▶ _Work to be completed_: From the line containing "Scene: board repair" through the line containing "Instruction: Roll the", retype each line exactly; include both end lines and nothing beyond them.

# # # #

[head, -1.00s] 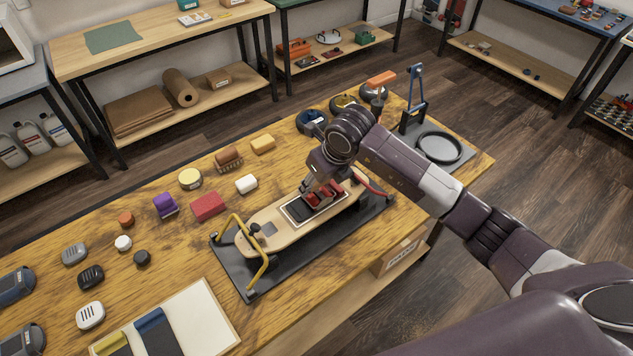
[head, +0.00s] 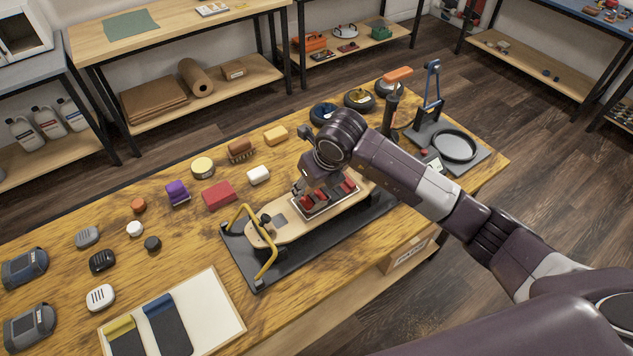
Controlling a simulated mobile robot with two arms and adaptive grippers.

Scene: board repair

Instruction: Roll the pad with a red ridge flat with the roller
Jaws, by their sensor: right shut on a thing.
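The pad (head: 325,199) lies in a pale-edged rectangle on the wooden deck (head: 289,226). Several red pieces show in and around this rectangle, but the gripper overlaps them, so I cannot tell clearly which is the ridge. My right gripper (head: 308,190) is low over the left part of the pad. It is shut on a thing that I take for the roller, mostly hidden by the gripper and too small to make out. I cannot tell whether it touches the pad. My left gripper is not in view.
The deck sits on a black mat (head: 273,271) with a yellow bar (head: 267,262) at its left end. A red block (head: 219,195) and a white block (head: 259,175) lie behind. An orange-handled tool (head: 397,75) stands behind my right arm. The bench's front left holds a white board (head: 205,310).

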# # # #

▶ _Response to the task_:
Scene: board repair

Instruction: Roll the pad with a red ridge flat with the roller

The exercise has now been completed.